(Robot episode records)
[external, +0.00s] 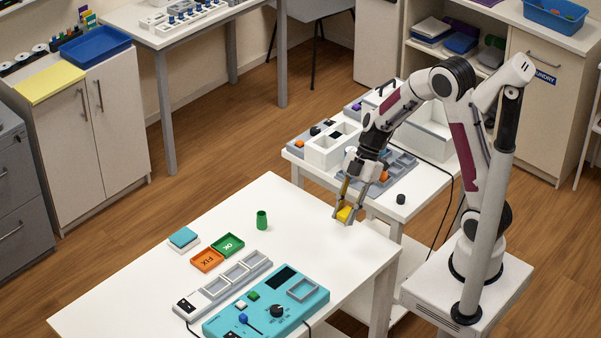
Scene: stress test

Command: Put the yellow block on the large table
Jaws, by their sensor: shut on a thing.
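The yellow block (344,214) is small and sits between the fingertips of my gripper (343,211). My gripper points down and is shut on the block. In the picture, it appears over the far right part of the large white table (240,204). I cannot tell exactly how high the block is above the tabletop, or whether it touches. The fingers hide part of the block.
A smaller white table (415,200) with bins stands behind. The large table's far middle is clear.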

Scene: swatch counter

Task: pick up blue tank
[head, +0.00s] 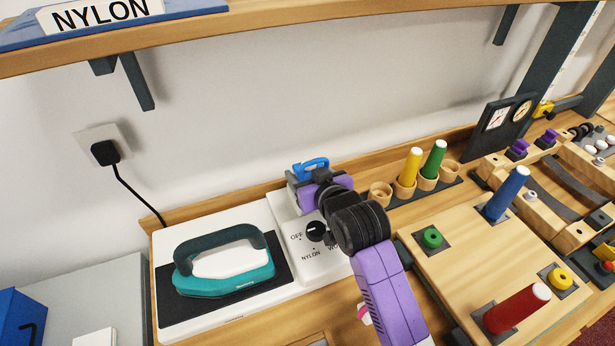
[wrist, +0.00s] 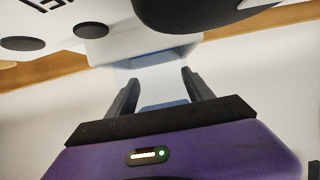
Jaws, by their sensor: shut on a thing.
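The blue tank (head: 311,164) shows as a small blue handle-like shape at the end of my arm, above the back of the white ironing station. My gripper (head: 303,177) is shut on it; most of the tank is hidden behind the gripper and wrist. In the wrist view, the two dark fingers of my gripper (wrist: 158,76) stand on either side of a pale, see-through bluish body, the tank (wrist: 160,92). I cannot tell whether the tank touches the station.
A teal iron (head: 225,265) rests on a black pad, left of a dial (head: 316,232). To the right are cups with yellow and green rods (head: 434,160) and a wooden board (head: 465,255) with blue and red rods. A shelf (head: 230,30) overhangs the wall.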

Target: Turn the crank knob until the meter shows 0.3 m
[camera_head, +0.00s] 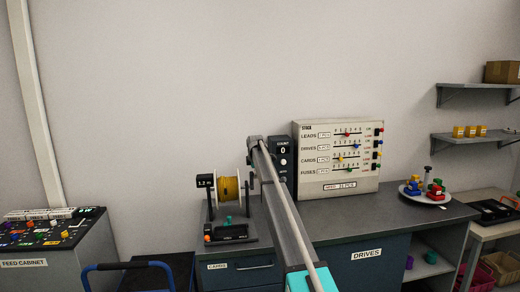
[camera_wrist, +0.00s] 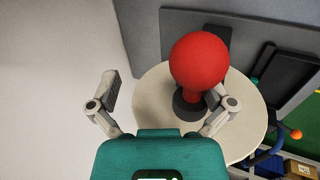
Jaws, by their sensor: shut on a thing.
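The cable winder stands on the grey bench with a yellow spool (camera_head: 230,189). Its small black meter (camera_head: 206,182) appears to read 1.2 m. In the wrist view the crank knob (camera_wrist: 198,60) is a red ball on a dark collar, in front of a round cream disc (camera_wrist: 155,90). My gripper (camera_wrist: 164,92) is at the knob, its right finger against the lower side of the knob and collar. The left finger shows apart from the knob in this view. In the head view my arm hides the knob and the gripper.
A panel with sliders (camera_head: 338,160) stands on the bench right of my arm, beside a black counter box (camera_head: 283,157). A white plate (camera_head: 425,198) with coloured blocks is at the right. A feed cabinet (camera_head: 25,265) and a blue-handled cart (camera_head: 130,266) are at the left.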

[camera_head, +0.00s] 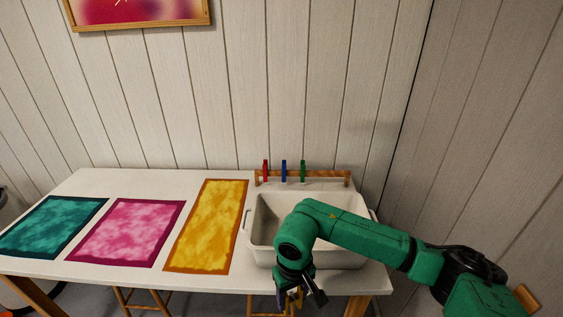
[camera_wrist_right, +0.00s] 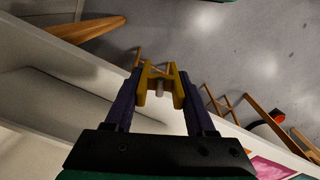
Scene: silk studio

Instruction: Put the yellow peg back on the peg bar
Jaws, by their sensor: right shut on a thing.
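The yellow peg (camera_wrist_right: 147,84) is held between the two fingers of my right gripper (camera_wrist_right: 160,92), seen in the right wrist view. In the head view my right gripper (camera_head: 292,298) points down in front of the table's front edge, near the white basin, and mostly hides the peg. The wooden peg bar (camera_head: 327,178) stands behind the basin at the back of the table. A red peg (camera_head: 265,170), a blue peg (camera_head: 284,170) and a green peg (camera_head: 303,171) sit upright on its left and middle part. My left gripper is not in view.
The white basin (camera_head: 262,225) stands on the table's right end, partly behind my right arm. Teal (camera_head: 50,227), pink (camera_head: 125,232) and yellow (camera_head: 207,225) dyed cloths lie flat on the white table (camera_head: 130,184). A wall stands close behind the table.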

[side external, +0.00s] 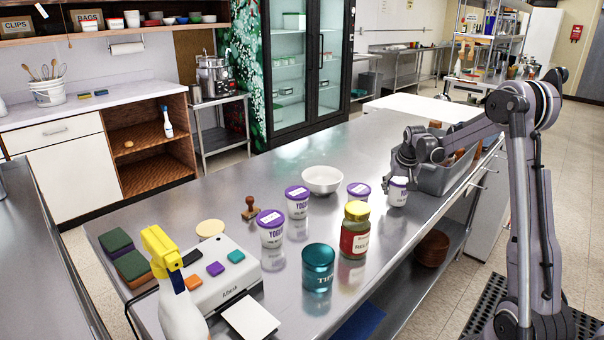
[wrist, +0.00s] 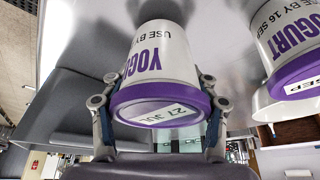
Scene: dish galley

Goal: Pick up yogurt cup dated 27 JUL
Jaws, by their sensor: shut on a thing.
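In the wrist view, a white yogurt cup (wrist: 160,62) with a purple-rimmed lid marked 27 JUL sits between the two fingers of my gripper (wrist: 160,100). The fingers are shut on its sides near the lid. In the side view the same cup (side external: 398,192) is under my gripper (side external: 400,176), beside the grey bin. I cannot tell whether its base touches the counter. Another yogurt cup (wrist: 287,45), with USE BY 16 SEP on its side, is close by at right in the wrist view. More yogurt cups (side external: 358,190) (side external: 297,203) (side external: 271,229) stand on the counter.
A grey bin (side external: 432,180) stands close behind my gripper. A yellow-lidded jar (side external: 354,232), a teal tin (side external: 318,270) and a white bowl (side external: 322,180) share the steel counter (side external: 345,145). A stamp (side external: 250,208), label device (side external: 220,270) and spray bottle (side external: 178,300) are toward the near left.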

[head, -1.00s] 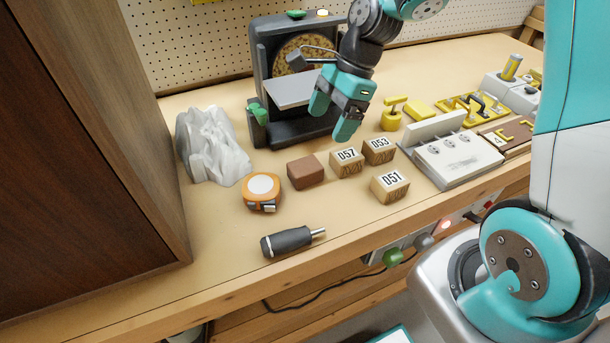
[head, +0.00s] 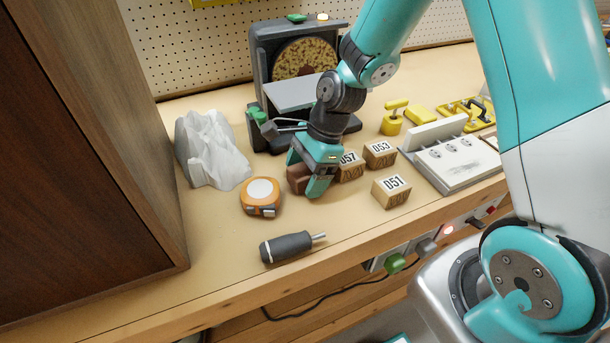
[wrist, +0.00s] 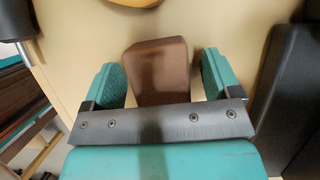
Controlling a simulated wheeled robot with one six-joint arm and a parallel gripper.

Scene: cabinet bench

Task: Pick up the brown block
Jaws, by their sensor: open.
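The brown block (head: 297,178) sits on the wooden bench, partly hidden behind my gripper in the head view. In the wrist view the brown block (wrist: 158,70) lies between the two teal fingers. My gripper (head: 307,180) is low over the block, pointing down, with one finger on either side of it. The gripper (wrist: 160,82) is open, and in the wrist view a gap shows between each finger and the block.
Wooden blocks marked 057 (head: 350,166), 053 (head: 380,154) and 051 (head: 391,191) stand just right of the gripper. An orange tape measure (head: 261,196) is to the left. A dark screwdriver (head: 288,246) lies in front. A grey machine (head: 262,80) stands behind.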

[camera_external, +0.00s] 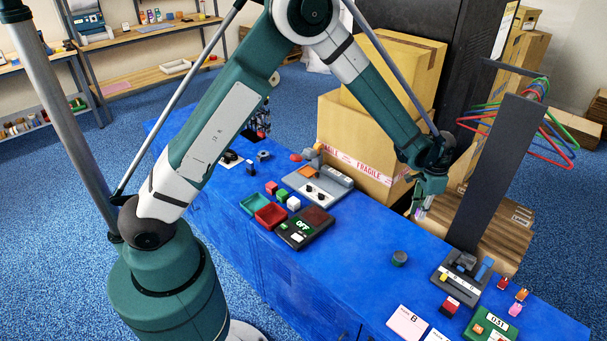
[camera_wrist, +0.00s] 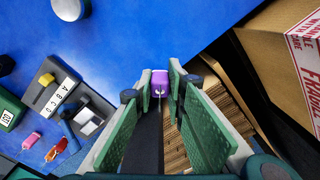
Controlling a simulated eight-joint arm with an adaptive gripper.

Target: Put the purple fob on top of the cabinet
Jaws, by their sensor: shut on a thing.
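My gripper (camera_external: 424,190) hangs past the far edge of the blue-topped cabinet (camera_external: 345,270), between a large carton and a dark upright post. In the wrist view the green fingers (camera_wrist: 160,92) are shut on the purple fob (camera_wrist: 160,78), which shows between their tips. In the external view the fob (camera_external: 421,214) is a small purple spot below the fingers. In the wrist view, the blue top (camera_wrist: 150,30) lies beyond the fob, with stacked brown cardboard below it. A tall black cabinet-like block (camera_external: 470,60) stands behind the cartons; its top is out of view.
A carton with FRAGILE tape (camera_external: 365,150) stands close left of my gripper. The dark post (camera_external: 490,170) with coloured hangers is close right. A round grey-green knob (camera_external: 399,258), a lettered grey block (camera_external: 462,270) and small fobs (camera_external: 514,309) occupy the blue top's right part.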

Exercise description
Among the lines of the data, identify those with the word "Controlling". Copy each of them.

Problem solution
Controlling a simulated wheeled robot with one six-joint arm and a parallel gripper.
Controlling a simulated eight-joint arm with an adaptive gripper.

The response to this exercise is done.